色が濃く、密度の高いパンです。それに植物の種がたくさん入っているので、土っぽいというかナッツの風味が強いのが特徴ですね。僕の故郷、デンマークではライ麦パンのことを「ルブロ(Rugbrød)」と呼び、スターター(発酵種)にサワードウ(左下の囲み参照)を使っているので、ほのかな酸味とわずかな塩味が感じられます。
―スカンジナビア地方の人たちはライ麦パンを常食しているのですか?
デンマークでは朝・昼・夜と1日の全ての食事で食べるのが一般的です。スープやサラダ、メインディッシュのサイドに添えますが、さまざまな具材をライ麦パンにのせて食べるオープンサンド「スモーブロー(Smørrebrød)」がなんといっても有名です。

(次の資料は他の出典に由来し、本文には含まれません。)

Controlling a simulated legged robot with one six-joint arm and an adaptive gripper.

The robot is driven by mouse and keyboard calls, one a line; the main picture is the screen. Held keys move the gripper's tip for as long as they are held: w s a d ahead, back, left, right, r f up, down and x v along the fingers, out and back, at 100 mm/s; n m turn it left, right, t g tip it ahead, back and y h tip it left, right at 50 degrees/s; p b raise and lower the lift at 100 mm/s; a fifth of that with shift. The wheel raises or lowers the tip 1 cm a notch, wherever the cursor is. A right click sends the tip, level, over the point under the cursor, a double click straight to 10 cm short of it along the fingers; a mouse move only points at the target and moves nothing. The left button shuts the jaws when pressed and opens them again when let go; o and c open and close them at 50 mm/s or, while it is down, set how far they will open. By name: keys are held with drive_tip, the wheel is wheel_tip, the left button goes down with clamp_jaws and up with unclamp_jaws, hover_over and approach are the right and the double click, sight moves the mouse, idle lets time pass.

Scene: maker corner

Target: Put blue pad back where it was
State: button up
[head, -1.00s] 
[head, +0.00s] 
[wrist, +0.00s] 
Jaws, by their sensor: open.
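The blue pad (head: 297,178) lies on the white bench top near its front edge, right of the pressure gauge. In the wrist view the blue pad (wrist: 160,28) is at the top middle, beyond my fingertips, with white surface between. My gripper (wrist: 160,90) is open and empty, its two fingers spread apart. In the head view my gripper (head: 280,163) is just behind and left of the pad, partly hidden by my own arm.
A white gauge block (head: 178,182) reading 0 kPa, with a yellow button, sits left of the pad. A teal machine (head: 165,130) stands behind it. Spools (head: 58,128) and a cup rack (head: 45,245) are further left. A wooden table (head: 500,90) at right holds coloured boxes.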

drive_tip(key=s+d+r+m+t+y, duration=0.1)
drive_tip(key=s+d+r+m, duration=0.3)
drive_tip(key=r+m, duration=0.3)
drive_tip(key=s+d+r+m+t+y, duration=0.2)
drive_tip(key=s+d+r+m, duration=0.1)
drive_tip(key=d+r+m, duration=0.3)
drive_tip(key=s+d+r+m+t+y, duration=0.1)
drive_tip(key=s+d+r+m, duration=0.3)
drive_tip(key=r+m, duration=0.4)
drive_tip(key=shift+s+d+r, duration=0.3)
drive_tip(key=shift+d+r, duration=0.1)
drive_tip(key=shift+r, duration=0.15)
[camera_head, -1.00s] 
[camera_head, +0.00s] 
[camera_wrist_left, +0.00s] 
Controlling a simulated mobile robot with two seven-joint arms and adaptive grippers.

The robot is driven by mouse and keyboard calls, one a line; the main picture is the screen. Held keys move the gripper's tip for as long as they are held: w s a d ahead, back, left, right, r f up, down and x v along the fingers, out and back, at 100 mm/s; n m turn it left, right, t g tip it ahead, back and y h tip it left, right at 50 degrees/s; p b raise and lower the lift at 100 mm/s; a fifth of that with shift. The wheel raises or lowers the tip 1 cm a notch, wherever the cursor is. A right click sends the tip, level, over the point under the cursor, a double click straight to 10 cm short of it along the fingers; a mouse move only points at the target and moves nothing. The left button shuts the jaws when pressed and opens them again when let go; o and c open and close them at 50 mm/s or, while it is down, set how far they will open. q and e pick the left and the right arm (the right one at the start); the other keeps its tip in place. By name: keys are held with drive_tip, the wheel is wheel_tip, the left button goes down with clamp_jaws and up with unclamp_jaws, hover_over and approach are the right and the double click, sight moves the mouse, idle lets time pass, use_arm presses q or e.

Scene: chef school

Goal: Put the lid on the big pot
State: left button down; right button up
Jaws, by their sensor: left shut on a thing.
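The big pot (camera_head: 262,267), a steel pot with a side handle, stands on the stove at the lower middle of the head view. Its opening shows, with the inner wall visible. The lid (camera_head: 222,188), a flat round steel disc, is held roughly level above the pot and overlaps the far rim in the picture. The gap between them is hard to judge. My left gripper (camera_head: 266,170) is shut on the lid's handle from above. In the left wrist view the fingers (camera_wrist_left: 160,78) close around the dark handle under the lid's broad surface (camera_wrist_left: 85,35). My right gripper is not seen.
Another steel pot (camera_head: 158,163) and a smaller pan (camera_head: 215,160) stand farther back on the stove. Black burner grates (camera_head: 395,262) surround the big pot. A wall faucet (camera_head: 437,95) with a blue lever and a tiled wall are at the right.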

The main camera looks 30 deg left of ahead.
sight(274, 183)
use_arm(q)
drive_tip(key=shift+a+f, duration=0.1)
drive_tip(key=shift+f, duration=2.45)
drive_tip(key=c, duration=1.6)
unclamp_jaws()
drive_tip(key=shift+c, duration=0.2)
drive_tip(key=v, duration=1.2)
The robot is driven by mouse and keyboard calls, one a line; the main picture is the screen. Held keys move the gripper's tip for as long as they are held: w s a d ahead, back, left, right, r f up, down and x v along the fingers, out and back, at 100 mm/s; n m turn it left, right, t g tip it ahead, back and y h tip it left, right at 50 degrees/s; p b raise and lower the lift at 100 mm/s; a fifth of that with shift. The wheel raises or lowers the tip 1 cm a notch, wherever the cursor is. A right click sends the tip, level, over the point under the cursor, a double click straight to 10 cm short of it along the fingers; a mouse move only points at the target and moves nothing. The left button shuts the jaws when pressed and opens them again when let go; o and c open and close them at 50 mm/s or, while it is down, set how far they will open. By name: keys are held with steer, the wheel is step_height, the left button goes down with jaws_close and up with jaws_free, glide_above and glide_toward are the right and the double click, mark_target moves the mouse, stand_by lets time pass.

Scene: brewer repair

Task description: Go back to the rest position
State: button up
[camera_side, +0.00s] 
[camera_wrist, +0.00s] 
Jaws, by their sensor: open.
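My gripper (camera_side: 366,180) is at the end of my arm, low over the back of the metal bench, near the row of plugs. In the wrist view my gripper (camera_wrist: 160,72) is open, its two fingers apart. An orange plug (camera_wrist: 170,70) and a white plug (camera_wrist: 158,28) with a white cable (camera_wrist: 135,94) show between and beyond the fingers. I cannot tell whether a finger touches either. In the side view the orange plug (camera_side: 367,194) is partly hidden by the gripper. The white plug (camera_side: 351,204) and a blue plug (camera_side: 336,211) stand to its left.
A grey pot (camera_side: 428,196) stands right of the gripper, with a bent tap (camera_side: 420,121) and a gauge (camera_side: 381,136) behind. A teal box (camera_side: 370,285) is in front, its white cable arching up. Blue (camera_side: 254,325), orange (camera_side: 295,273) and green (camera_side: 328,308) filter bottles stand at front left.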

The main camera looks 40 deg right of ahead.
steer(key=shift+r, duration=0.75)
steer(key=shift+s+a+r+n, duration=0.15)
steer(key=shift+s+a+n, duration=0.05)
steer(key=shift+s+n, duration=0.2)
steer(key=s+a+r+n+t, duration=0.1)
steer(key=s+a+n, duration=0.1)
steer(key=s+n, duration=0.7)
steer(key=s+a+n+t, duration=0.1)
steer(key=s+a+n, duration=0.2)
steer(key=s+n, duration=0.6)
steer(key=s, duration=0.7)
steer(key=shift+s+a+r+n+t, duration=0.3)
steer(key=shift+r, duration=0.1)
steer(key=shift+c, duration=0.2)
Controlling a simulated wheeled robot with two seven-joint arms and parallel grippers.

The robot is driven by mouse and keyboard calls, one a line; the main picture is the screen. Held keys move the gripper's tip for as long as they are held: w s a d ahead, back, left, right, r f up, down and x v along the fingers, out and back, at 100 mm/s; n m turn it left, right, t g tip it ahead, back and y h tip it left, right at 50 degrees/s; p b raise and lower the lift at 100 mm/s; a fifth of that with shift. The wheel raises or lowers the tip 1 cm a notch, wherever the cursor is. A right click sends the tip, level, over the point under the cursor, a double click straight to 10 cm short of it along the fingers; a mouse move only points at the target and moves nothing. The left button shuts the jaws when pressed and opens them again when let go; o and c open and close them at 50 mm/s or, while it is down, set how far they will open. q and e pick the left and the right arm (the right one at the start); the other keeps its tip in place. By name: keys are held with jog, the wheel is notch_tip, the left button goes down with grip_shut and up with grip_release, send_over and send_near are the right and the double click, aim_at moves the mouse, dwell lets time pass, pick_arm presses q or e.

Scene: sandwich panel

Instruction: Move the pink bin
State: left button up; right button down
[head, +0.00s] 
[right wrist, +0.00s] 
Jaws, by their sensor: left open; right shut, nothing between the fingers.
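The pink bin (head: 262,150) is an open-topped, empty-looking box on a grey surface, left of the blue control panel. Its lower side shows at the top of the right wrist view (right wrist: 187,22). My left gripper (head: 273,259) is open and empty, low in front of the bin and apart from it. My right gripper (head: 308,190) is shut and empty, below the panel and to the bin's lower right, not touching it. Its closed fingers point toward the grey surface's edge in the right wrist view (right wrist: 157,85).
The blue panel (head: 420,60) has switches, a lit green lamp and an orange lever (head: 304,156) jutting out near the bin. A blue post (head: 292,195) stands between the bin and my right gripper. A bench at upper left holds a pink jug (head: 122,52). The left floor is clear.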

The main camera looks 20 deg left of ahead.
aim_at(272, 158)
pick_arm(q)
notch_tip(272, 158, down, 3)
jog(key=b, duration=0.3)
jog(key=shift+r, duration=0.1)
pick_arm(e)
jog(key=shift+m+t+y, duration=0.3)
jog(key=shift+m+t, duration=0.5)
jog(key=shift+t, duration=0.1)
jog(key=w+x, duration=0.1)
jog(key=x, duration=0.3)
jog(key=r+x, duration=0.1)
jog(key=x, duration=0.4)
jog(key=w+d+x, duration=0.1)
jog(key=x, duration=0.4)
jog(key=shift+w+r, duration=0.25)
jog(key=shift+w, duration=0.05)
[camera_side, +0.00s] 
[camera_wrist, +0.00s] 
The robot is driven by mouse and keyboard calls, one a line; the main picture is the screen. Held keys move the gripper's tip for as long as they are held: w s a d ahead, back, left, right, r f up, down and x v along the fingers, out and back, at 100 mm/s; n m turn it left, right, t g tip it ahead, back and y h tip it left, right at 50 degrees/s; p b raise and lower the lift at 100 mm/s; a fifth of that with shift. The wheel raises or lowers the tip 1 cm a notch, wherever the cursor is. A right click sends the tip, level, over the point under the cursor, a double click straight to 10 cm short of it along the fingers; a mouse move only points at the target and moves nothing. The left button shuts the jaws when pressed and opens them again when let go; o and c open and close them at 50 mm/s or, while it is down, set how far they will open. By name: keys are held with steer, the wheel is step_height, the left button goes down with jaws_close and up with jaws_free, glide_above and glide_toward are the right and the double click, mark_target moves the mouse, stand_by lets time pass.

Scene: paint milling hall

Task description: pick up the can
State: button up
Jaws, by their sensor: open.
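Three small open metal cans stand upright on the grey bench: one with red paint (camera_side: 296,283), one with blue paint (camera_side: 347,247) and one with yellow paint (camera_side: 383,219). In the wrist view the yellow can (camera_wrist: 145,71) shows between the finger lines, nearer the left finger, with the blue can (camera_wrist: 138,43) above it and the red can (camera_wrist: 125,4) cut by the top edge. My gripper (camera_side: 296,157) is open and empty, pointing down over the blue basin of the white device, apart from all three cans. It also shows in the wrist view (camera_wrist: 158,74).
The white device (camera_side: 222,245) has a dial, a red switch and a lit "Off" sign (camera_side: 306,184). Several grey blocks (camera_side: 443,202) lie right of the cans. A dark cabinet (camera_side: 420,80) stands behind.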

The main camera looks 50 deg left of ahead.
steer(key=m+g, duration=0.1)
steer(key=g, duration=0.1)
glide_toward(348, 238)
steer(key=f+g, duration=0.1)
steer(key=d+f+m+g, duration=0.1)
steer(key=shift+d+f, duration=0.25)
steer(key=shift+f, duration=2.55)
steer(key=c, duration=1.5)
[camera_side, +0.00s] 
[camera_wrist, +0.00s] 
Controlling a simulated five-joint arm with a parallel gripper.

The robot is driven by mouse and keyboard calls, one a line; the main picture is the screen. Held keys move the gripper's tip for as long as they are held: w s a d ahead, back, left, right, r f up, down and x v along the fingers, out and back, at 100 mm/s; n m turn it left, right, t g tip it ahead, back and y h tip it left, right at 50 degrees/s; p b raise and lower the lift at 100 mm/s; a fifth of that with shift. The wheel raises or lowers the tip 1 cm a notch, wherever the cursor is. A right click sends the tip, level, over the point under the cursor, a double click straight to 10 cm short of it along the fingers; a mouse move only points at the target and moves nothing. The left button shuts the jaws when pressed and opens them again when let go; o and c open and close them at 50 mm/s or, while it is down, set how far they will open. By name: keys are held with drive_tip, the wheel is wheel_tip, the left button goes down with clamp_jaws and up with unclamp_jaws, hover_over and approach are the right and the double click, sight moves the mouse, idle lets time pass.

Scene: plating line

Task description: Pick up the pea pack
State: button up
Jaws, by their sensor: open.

スカンジナビア料理というと、このスモーブローを思い浮かべる人が多いのではないでしょうか。
日本人とお米が切っても切り離せないように、ライ麦パンは僕たちの食文化の核となるものです。
―ここ数年、ニューヨークにもスカンジナビア地方発のカフェ&ベーカリーが増えてきましたが、ニューヨーカーに人気の理由は何だと思いますか?
「デニッシュ」と呼ばれ、世界中の人たちに親しまれている菓子パンはデンマークが発祥です。世界の幸福度ランキングで常に上位に番付されるデンマークでは、「ヒュッゲ(心地良いひととき)」を大切にする独自の考え方があり、くつろげる空間でデニッシュをつまみながらコーヒーを飲む習慣が広く浸透しています。また、デンマークの人たちはレストランで時間をかけてランチを食べるよりカフェでの軽食を好む傾向があります。
ニューヨーカーにウケているとしたら、「隙間時間にホッとひと息したい」「おいしいランチは食べたいけれど、高いお金は払いたくない」人が増えているからだと思いますね。
―「スモーベーカリー」で焼いているライ麦パンの材料やレシピは?
100%ライ麦粉にオリジナルのサワードウスターター、ビール、モルトシロップ、ヒマワリやカボチャ、亜麻仁(フラックスシード)、粗刻みしたライ麦が材料です。塩も加えていますよ。スターターを作り、生地を発酵させてローフ型に入れ、オーブンで時間をかけて焼き上げます。オーブンから出した直後は、ライ麦パンの中は煮えている状態なので、食べ頃になるまで最低でも一晩は寝かせます。スライスできるようになるのは翌日。おいしく食べられるのは24時間後です。厳選した材料で手間をかけ時間をかけて作るライ麦パンは、僕たちの分身のようなものです(笑)。
―おすすめの食べ方を教えてください。
パンそのものの味を楽しみたいなら、無塩バターをたっぷり塗ってシーソルトをほんの少し振りかけてトーストしてみてください。味、香り、食感が最高ですよ。スモーブローのトッピングも、僕はスモークサーモンやアボカドが好きですが、決まりなんてありません。好きなものをのせちゃえばいいんです。
お話を聞いた人
セバスチャン・ペレスさん
デンマーク生まれ。
2019年、スカンジナビア料理のエッセンスを加えたカジュアルな料理とデンマーク産ビール、オリジナルカクテルを提供するカフェ&レストラン「スモー(SMØR)」をシェフのセバスチャン・バングスガードさんと共同で開業。
今年の夏には同店の2軒隣にベーカリーもオープン。
サワードウスターター(発酵種)とは?
パンを膨らませる酵母には、リンゴやブドウに水を加えた発酵液・天然酵母と、酵母菌を濃縮して乾燥させたドライイーストの2種類あるが、天然酵母よりさらに歴史が古く、紀元前約1600年のエジプトまでさかのぼるのが「サワードウ」と呼ばれる発酵種(スターター)だ。少量の小麦粉と水を混ぜ合わせ、24時間ほど寝かせ、その一部を取り出して新しい小麦粉と水と混ぜ合わせるプロセスを2~3週間毎日繰り返すと、微生物が十分に活性化し、発酵種が完成する。パンデミック中はドライイーストが品薄になったり自宅で過ごす時間が多くなったことを背景にサワードウを使ったお菓子作りにハマる人が急増。特にパン作りはSNSでも新しいトレンドになっている。